But what if it does work? We’ve been growing very slowly over the years, but what if people start joining UUS:E at a higher rate? What if more people start finding opportunities for spiritual growth, connection, and learning here? What if more people have opportunities to share their stories, to be vulnerable with each other, to offer care and support in times of crisis? What if more people discover and take to heart the Unitarian Universalist principles, the central idea of the free church, the notion of the prophethood and the priesthood of all believers, the old Universalist idea that all are worthy of love? What if more people discover and take to heart the social and environmental justice commitments of this congregation and our denomination? What if twenty-five more people join us through the course of a year? What if fifty more people join us? What if a hundred more people join us? What if we have to add a third service on Sunday afternoons? What if we had the excruciating problem of having to find room for more parking spaces? What if we could realistically explore planting a new Unitarian Universalist congregation in downtown Manchester? It would be disruptive. It would be transformative. We would not be the same congregation we are now. I say that’s a spirit-filled risk worth taking.
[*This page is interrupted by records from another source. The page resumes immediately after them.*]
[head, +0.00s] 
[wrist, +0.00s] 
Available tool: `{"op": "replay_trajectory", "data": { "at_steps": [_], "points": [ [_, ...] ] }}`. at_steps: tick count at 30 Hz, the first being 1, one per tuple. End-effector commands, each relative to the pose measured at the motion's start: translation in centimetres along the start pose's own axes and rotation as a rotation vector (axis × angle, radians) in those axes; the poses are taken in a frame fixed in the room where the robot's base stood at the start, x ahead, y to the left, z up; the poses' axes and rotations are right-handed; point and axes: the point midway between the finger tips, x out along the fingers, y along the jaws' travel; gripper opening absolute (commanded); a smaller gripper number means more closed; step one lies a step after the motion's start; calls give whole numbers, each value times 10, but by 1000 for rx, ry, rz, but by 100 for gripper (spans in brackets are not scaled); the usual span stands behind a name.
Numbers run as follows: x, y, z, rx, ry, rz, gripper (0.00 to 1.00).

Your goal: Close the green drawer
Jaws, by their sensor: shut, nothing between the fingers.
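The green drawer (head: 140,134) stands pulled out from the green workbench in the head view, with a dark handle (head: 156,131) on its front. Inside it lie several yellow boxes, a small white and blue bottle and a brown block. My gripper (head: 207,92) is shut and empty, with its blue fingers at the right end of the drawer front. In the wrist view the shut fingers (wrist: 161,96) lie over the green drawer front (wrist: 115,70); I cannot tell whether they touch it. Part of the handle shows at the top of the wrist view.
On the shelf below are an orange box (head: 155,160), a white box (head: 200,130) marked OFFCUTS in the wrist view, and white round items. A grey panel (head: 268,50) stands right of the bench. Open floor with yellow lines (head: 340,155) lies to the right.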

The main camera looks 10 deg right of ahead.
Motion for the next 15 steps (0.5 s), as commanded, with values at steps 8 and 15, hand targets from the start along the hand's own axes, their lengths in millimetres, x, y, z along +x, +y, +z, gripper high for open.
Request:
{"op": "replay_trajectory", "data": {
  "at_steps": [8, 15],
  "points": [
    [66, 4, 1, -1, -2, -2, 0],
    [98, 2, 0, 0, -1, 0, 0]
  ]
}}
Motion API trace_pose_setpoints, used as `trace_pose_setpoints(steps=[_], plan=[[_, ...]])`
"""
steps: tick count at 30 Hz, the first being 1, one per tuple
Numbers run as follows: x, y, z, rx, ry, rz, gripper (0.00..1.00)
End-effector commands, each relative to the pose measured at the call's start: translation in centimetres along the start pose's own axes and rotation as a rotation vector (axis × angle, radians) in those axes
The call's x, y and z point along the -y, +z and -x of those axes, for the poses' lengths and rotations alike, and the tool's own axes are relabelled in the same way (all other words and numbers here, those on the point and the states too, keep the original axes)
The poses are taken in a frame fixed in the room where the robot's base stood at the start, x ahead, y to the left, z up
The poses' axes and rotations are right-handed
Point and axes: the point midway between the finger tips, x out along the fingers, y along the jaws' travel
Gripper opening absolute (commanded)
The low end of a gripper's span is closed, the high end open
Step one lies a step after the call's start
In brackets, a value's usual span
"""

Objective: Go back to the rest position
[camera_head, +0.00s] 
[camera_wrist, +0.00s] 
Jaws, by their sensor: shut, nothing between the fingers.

I hope and trust most of you know that a group of UUS:E members feel so strongly about taking this spirit-filled risk, that they have created a giving challenge. For every one of us who increases our annual pledge between 5% and 10%, they will match the increase. I am deeply appreciative of the generosity of Larry Lunden, Rob and Tammy Stolzman, Fred and Phil Sawyer, and another family who wishes to remain anonymous. Thank you, thank you, thank you.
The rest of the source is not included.